──────── Dataset content

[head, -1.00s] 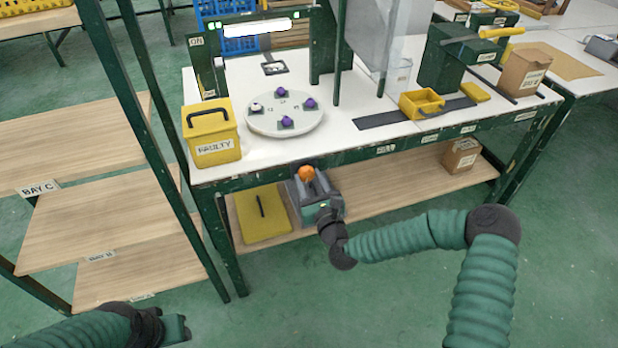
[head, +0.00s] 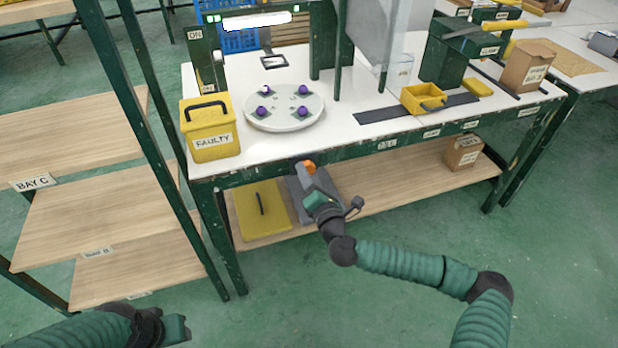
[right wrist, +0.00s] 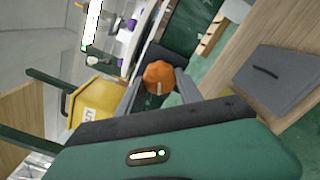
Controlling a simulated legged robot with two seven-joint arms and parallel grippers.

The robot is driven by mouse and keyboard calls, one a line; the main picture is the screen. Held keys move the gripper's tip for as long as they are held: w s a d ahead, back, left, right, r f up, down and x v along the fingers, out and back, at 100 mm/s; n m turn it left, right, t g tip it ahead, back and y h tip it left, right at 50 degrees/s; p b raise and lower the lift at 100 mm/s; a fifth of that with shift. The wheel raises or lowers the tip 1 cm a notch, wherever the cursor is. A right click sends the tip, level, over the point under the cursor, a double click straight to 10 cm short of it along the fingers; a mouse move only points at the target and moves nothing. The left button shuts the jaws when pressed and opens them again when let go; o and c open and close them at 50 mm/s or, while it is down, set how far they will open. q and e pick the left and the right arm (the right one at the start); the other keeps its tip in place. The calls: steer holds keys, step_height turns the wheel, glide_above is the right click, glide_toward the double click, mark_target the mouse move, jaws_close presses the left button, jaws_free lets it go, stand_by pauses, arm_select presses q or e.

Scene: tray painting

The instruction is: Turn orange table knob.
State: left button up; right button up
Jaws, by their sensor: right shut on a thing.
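The orange knob (head: 309,167) sits at the front edge of the white-topped table (head: 355,90), below the round turntable. In the right wrist view the orange knob (right wrist: 159,76) is faceted, with a pale mark on its face. My right gripper (head: 306,172) is at the table front, shut on the knob, with a grey finger on each side of it. The round white turntable (head: 285,122) carries several purple round pieces on dark pads. My left gripper (head: 182,328) is at the lower left, far from the knob; its jaws are not clear.
A yellow FAULTY box (head: 212,146) stands at the table's left front corner. A yellow lid-like panel (head: 262,212) lies on the lower shelf. A yellow open bin (head: 423,99) is at the right. Wooden shelves (head: 80,130) stand at the left.

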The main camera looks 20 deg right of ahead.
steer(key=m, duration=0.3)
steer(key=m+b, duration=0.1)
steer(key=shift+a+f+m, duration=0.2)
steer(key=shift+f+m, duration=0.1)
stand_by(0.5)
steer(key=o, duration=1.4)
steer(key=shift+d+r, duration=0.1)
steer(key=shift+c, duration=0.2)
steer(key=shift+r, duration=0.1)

────────────────

Set exercise
The data above needs to be retyped exactly, with the images left out.

Problem solution
[head, -1.00s] 
[head, +0.00s] 
[right wrist, +0.00s] 
Controlling a simulated legged robot with two seven-joint arms and parallel grippers.

The robot is driven by mouse and keyboard calls, one a line; the main picture is the screen. Held keys move the gripper's tip for as long as they are held: w s a d ahead, back, left, right, r f up, down and x v along the fingers, out and back, at 100 mm/s; n m turn it left, right, t g tip it ahead, back and y h tip it left, right at 50 degrees/s; p b raise and lower the lift at 100 mm/s; a fifth of that with shift. The wheel raises or lowers the tip 1 cm a notch, wherever the cursor is. A right click sends the tip, level, over the point under the cursor, a double click straight to 10 cm short of it along the fingers; a mouse move only points at the target and moves nothing. The left button shuts the jaws when pressed and opens them again when let go; o and c open and close them at 50 mm/s or, while it is down, set how far they will open. q and e pick the left and the right arm (the right one at the start); the other keeps its tip in place. The calls: steer holds keys, step_height turns the wheel, glide_above is the right click, glide_toward the double click, mark_target the mouse move, jaws_close presses the left button, jaws_free lets it go, stand_by pauses, arm_select presses q or e.

Scene: tray painting

The instruction is: Turn orange table knob.
State: left button up; right button up
Jaws, by their sensor: right shut on a thing.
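The orange knob (head: 309,167) sits at the front edge of the white-topped table (head: 355,90), below the round turntable. In the right wrist view the orange knob (right wrist: 159,76) is faceted, with a pale mark on its face. My right gripper (head: 306,172) is at the table front, shut on the knob, with a grey finger on each side of it. The round white turntable (head: 285,122) carries several purple round pieces on dark pads. My left gripper (head: 182,328) is at the lower left, far from the knob; its jaws are not clear.
A yellow FAULTY box (head: 212,146) stands at the table's left front corner. A yellow lid-like panel (head: 262,212) lies on the lower shelf. A yellow open bin (head: 423,99) is at the right. Wooden shelves (head: 80,130) stand at the left.

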The main camera looks 20 deg right of ahead.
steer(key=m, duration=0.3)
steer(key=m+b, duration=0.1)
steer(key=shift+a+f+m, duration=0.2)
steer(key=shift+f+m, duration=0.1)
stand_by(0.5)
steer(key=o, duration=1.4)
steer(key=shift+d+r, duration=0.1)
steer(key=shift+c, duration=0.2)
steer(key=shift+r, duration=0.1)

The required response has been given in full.